I should state up front that I do not believe the announced 4.6% cut in the ABC’s budget heralds its demise as an effective public broadcaster. A proportionally bigger cut by the Howard Government had to be absorbed in 1996-98, when the ABC’s revenues from government were around $575 million per annum compared with $1.04 billion today (after the latest cut). Since the budget low-point in 1998, revenues have risen by almost 30%, after taking inflation into account––though services have also expanded*. So, while the cut will hurt, if well managed it should not threaten core activities. The corporation has expanded into many new areas in recent years, during which time its budget has increased significantly. In the period ahead it will need to consolidate and re-examine priorities.

Having said this, I have no doubt that, along with the stated fiscal imperative, ideological factors influenced the government’s decision. Over the past year, the Abbott Government has on several occasions publicly condemned the ABC for its coverage of asylum seekers and relations with Indonesia, for instance. There is a discreet way for a government, through the relevant minister, to make its views known on the corporation’s performance; by reaching for the bullhorn, the prime minister and others knew that while they were unlikely to change the ABC they would surely isolate it and damage its credibility. The decision by Foreign Affairs in June to drop its contract with the ABC’s Australia Network international television service followed years of lobbying by Rupert Murdoch’s Sky News, backed by relentless attacks from News Corp’s in-house commentators. If the present government had a firm ideological commitment to public broadcasting it would not have conducted itself in the way it has nor applied the cuts it has.

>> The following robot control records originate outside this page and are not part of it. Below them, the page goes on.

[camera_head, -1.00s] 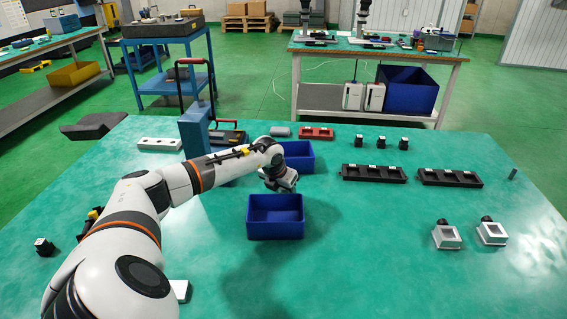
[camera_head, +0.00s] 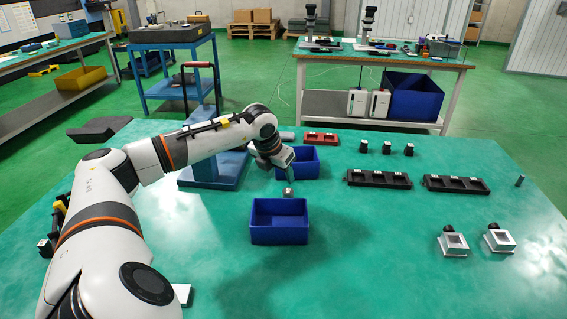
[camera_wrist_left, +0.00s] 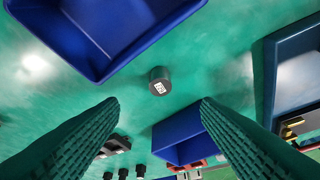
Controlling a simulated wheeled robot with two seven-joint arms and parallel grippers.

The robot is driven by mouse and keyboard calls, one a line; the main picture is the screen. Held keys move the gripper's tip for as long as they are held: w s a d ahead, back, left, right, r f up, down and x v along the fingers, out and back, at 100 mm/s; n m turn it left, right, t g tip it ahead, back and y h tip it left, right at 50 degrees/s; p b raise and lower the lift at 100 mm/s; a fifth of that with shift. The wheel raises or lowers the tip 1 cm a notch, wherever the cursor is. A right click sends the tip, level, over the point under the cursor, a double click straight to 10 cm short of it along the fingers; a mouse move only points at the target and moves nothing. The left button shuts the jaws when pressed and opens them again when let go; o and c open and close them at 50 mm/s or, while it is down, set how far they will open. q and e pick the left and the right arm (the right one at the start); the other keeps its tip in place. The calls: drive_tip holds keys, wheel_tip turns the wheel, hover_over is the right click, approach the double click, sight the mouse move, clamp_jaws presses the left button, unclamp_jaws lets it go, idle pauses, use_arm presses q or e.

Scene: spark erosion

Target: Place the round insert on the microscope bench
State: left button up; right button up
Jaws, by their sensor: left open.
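The round insert (camera_head: 288,193), a small grey cylinder, stands on the green table between two blue bins. In the left wrist view the insert (camera_wrist_left: 160,80) shows a pale marked label on its top, beyond the fingertips. My left gripper (camera_head: 283,160) is above the far blue bin in the head view, apart from the insert. In the wrist view its ridged fingers (camera_wrist_left: 159,104) are spread with nothing between them. The microscope bench (camera_head: 390,54) stands beyond the table with two microscopes on it. My right gripper is not in view.
The near blue bin (camera_head: 279,236) and far blue bin (camera_head: 311,163) flank the insert. Black holders (camera_head: 378,180) and small black blocks (camera_head: 387,148) are to the right. Two grey fixtures (camera_head: 453,243) sit near the right front. Green floor separates table and bench.

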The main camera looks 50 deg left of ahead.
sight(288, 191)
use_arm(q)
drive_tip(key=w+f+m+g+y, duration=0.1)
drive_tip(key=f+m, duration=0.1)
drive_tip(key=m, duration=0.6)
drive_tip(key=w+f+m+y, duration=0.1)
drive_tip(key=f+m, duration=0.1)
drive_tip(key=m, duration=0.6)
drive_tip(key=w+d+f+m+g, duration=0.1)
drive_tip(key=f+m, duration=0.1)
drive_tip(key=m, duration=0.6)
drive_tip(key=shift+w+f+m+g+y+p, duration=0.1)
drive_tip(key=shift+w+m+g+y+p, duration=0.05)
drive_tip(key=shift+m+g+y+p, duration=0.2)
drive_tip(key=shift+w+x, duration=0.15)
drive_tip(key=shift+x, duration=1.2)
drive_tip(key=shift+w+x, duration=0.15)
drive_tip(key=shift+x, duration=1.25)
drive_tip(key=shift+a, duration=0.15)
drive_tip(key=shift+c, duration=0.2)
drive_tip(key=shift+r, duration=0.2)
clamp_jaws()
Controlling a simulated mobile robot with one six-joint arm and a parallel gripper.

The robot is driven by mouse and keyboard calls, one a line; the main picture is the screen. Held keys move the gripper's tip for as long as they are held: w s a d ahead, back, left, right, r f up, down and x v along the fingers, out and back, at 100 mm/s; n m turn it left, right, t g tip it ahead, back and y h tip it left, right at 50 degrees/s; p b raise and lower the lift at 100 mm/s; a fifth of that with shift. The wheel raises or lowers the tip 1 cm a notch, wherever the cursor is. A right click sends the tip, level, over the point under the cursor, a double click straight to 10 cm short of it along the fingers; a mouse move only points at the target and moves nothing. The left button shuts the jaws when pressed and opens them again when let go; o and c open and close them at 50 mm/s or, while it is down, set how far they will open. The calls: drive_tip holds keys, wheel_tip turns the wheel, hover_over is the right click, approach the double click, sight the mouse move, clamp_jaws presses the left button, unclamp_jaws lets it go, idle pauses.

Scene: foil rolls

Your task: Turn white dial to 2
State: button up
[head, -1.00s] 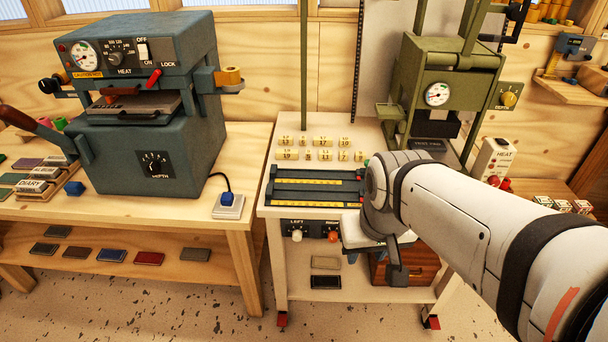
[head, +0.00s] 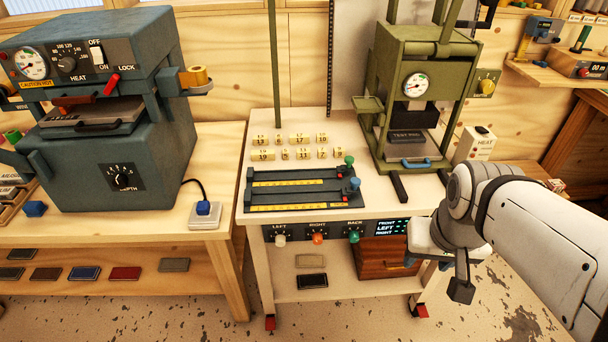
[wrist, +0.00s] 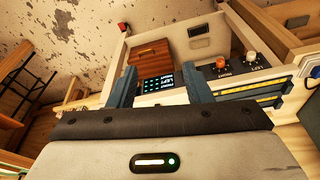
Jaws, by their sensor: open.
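The white dial (head: 280,239) is on the dark front panel of the middle cart, under the label LEFT. Its exact setting is too small to read. An orange dial (head: 317,238) marked RIGHT and a teal dial (head: 354,236) marked BACK sit to its right. A lit display (head: 392,227) is at the panel's right end. My gripper (head: 438,273) is open and empty, right of the panel and well apart from the white dial. In the wrist view the white dial (wrist: 250,57) shows upper right, beyond my open fingers (wrist: 160,76).
Black rails (head: 300,190) and several numbered blocks (head: 290,140) lie on the cart top. A green press (head: 415,90) stands behind. A wooden drawer box (head: 388,258) is below the display. The blue-grey press (head: 95,110) is on the left bench. Floor in front is clear.

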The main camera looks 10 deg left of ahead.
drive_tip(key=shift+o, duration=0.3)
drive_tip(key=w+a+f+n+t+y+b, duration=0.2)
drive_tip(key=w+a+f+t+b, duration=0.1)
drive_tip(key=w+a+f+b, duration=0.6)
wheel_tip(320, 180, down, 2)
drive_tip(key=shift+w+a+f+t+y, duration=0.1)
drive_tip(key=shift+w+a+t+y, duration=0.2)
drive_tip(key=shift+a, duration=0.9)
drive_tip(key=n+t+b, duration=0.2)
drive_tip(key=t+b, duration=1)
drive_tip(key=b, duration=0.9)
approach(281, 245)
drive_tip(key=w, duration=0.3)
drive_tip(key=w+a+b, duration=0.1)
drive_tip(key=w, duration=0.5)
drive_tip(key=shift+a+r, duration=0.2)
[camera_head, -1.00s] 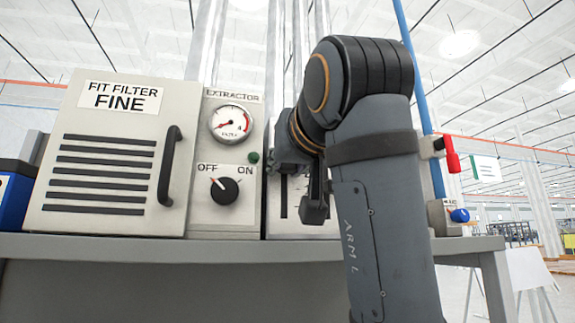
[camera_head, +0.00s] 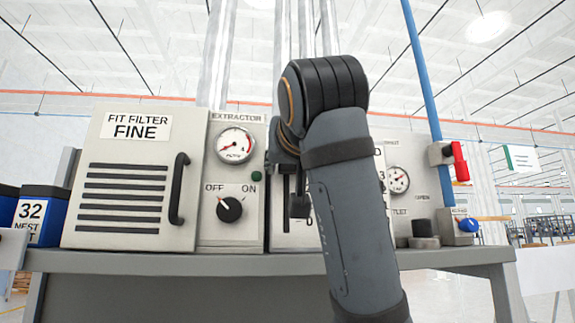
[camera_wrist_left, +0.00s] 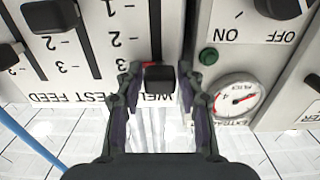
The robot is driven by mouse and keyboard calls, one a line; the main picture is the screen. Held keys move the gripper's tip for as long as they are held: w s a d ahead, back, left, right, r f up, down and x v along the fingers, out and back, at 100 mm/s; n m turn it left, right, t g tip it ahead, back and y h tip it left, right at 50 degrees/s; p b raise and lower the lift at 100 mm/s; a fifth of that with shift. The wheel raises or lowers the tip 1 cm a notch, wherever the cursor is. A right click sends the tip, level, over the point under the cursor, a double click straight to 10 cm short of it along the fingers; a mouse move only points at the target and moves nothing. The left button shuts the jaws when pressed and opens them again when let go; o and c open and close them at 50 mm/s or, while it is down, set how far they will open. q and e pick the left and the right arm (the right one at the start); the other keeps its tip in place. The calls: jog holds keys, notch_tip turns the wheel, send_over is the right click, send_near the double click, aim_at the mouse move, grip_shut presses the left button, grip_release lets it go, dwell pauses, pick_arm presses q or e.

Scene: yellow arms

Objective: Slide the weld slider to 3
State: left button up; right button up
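The weld slider's black knob (camera_wrist_left: 159,77) is in the left wrist view, which shows the panel upside down. It sits at the end of its slot (camera_wrist_left: 154,25) by the partly hidden WELD label (camera_wrist_left: 150,98), close to the scale mark nearest that label. A bit of red shows beside the knob. My left gripper (camera_wrist_left: 160,80) has one finger on each side of the knob, with small gaps visible. In the head view my left gripper (camera_head: 293,190) is before the slider panel (camera_head: 281,240), mostly hidden by my own arm. My right gripper is not in view.
Left of the sliders are the extractor gauge (camera_head: 236,145), green button (camera_head: 257,176), OFF/ON knob (camera_head: 230,208) and filter door handle (camera_head: 179,188). Other slider knobs (camera_wrist_left: 50,15) are close beside. To the right are another gauge (camera_head: 397,179) and a red-handled valve (camera_head: 459,161).

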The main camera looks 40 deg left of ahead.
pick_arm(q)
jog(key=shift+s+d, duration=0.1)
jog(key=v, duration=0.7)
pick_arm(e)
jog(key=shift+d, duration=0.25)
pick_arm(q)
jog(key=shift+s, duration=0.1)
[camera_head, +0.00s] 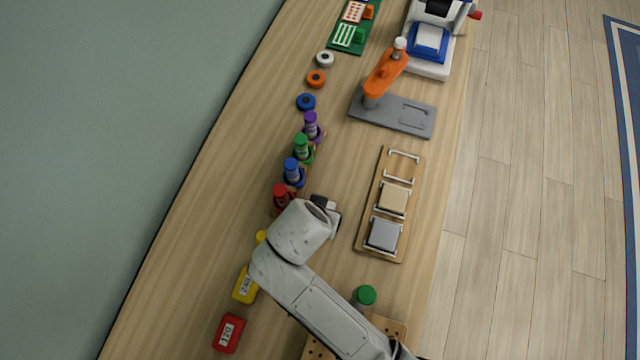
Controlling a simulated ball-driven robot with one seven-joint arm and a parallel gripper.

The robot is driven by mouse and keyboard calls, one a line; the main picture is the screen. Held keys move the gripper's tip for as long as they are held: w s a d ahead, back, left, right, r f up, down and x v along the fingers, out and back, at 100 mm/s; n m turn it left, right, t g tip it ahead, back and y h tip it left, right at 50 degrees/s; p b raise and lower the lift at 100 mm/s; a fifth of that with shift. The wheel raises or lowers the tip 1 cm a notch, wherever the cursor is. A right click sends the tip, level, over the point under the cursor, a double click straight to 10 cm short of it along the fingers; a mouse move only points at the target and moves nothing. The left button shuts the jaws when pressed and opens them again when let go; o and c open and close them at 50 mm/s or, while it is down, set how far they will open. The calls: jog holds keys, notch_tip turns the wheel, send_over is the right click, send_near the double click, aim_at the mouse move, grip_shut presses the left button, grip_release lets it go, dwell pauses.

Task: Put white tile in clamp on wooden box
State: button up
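My gripper (328,212) is mostly hidden behind my arm's end, between the row of bottles and the wooden tray. A small black and white part shows there; I cannot tell whether it is open, shut or holding something. The wooden tray (365,232) has three wire-framed places. The far one is empty, the middle one holds a tan tile (394,199), and the near one holds a pale grey tile (383,235). No clearly white tile shows. An orange clamp-like arm (384,74) stands on a grey plate (415,126). A wooden piece with holes (395,327) is partly hidden behind my arm.
Red (281,197), blue (293,174), green (303,149) and purple (312,127) bottles line the left. Rings lie beyond them. A blue and white machine (430,45) stands far right. Yellow (245,286) and red (229,333) blocks and a green-capped item (364,296) are near.

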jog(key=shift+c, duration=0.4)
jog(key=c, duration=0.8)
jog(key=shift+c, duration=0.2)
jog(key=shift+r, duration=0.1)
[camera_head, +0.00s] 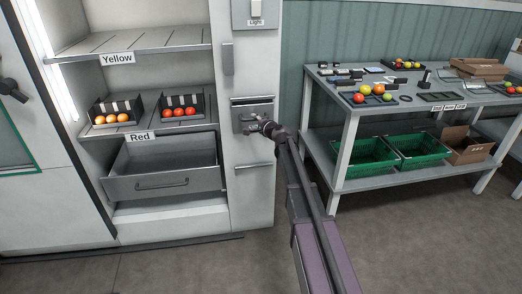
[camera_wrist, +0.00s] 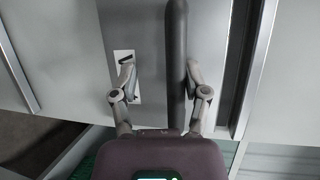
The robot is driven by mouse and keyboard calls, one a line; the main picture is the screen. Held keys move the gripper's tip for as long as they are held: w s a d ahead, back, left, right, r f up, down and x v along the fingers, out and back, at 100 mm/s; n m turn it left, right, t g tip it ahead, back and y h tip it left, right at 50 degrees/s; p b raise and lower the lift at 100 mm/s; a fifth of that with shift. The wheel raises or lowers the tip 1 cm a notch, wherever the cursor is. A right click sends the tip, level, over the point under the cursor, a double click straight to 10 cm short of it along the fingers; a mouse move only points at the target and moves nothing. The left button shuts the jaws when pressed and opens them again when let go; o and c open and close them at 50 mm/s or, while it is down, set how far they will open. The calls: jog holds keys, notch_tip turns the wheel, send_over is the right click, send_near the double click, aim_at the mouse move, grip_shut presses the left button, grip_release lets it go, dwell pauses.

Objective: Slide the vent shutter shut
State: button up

At the heart of this debate, however, is not a broken election promise, as egregious as that is, or even the political colour of the parties in power. Heaven knows, past Labor Governments have not held back from savaging the ABC when it got under their skin. Since 1998, funding of public broadcasting in Australia (SBS and ABC) has fallen as a percentage of GDP from 0.162% to 0.102%, during a period in which conservative federal governments held office for 10 years and Labor for six. No, for me, at the heart of the debate is marketplace competition. It was the case in 1956, when the newspapers tried to stop the ABC covering a major news event; it remains the case today.

The former media writer at the Australian newspaper, Amanda Meade, stated in the Guardian online two years ago: “Attacks from News Corp papers, in particular from the Australian, are now so frequent that there can be no pretence the paper is running anything but a campaign. Where anti-ABC material once might have been found on the comment pages, now it seems to be reported as news, despite some stories having little news value.” In my opinion, the same thing could have been said at least 10 years ago. Back then News Corp journalists would privately joke that it was permanent “open season” on the ABC; during editorial meetings it was always good for a bashing. This could only mean the reporters knew they would never be pulled up by the boss no matter how hard they put the boot into Auntie.

Rupert Murdoch has made his views clear: why should commercial operators, who must raise their own funds and answer to shareholders, have to compete head-to-head with a publicly funded entity that does not need to turn a profit? It goes against his grain––and he is far from being alone in this within corporate and political circles. When the media market was reasonably stable, from the 1960s to the early 1990s, when newspaper sales were strong and before television and radio audiences began drifting off to the Internet, this represented mainly a philosophical objection. Now, as the entire media landscape is shifting, and the ABC has moved inexorably into the new digital markets where Murdoch and the other proprietors are scrambling to establish a presence, the commercial stakes are higher than ever before.

When television was king, viewers did not have to pay to switch to a commercial network; the advertising revenues were enough. For their online news sites, however, Murdoch and the others need Internet users to pay up front. Will consumers do so in sufficient numbers when they can access the ABC’s (or BBC’s) site for free, and get all the other digital add-ons (podcasting, streaming, etc.) for free? You only have to commute by train in a big city to observe how many travellers are reading the free newspaper versus those reading one they paid for.

As much as I want the ABC to survive and thrive, we need to concern ourselves too with the collapse of the business model for commercial news media organisations. If the ABC exists, in part, to preserve media diversity and provide services that others neglect, it follows that we should desire healthy and fair competition. Of course, one might ask, why should the ABC care if the competition is hurting? The answer I believe is, “always study your opponent”.

The advent of new digital platforms has changed the competitive relationship between the ABC and its commercial rivals. Some foresee a battle to the death in which big players like Rupert Murdoch will use friendly governments to emasculate the competition. I am not among the pessimists. I know, from experience, how much politicians of all stripes like appearing on the ABC and how important the public broadcaster is to a lively cross-section of Australian voters. But something will have to give in the media fairground, where some of the attractions are apparently free and some are not. I say “apparently” because the ABC does come at a cost, even if the sums are generally buried away in the national accounts. It survives, in a sense, through a compulsory levy on the taxpayer.

I wonder whether the time has come to reopen the debate about the funding method for maintaining the ABC and whether all its services, regardless of the cost, should be available without any “user-pays” restrictions. Whatever side of the fence one sits, it could only help to focus the arguments and nourish the public debate.

*These and other figures were taken from ABC and SBS annual reports and Bureau of Statistics releases and used the Reserve Bank inflation calculator. By way of comparison, government revenues to the Defence Department rose by 45% above inflation between 1998-99 and 2013-14, according to the department’s annual reports. The defence budget represented 1.9% of GDP in 1998 compared with the current 1.8% (where it’s projected to remain through 2017).

Walter Hamilton worked at the ABC for 33 years.